**WRITTEN TASK**: Output exactly the span of lines that begins at the line containing "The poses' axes" and ends at the line containing "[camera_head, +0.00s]", both lines included.

**RECORDED INFORMATION**:
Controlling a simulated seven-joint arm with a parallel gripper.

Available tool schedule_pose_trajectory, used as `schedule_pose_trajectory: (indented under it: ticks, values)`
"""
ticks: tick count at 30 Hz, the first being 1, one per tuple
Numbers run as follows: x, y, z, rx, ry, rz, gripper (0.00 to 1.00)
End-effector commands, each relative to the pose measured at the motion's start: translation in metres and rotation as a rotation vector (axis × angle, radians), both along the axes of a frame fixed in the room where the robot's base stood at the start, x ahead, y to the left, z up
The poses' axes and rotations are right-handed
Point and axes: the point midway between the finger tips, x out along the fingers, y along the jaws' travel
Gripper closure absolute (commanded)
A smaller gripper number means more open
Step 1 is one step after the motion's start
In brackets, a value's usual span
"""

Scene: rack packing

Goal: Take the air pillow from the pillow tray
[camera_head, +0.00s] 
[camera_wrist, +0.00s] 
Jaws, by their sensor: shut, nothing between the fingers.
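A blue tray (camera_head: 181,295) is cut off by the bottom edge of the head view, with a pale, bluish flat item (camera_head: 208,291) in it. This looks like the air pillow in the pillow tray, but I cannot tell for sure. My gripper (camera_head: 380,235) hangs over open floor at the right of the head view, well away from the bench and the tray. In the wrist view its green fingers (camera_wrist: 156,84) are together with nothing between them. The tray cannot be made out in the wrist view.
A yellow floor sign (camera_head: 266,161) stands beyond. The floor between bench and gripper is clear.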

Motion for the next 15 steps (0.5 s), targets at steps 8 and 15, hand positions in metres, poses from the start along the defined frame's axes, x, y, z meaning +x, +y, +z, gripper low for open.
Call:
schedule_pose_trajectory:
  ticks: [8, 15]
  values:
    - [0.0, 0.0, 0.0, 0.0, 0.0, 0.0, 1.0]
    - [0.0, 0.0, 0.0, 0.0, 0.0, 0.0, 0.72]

**SOLUTION BELOW**:
The poses' axes and rotations are right-handed
Point and axes: the point midway between the finger tips, x out along the fingers, y along the jaws' travel
Gripper closure absolute (commanded)
A smaller gripper number means more open
Step 1 is one step after the motion's start
In brackets, a value's usual span
"""

Scene: rack packing

Goal: Take the air pillow from the pillow tray
[camera_head, +0.00s] 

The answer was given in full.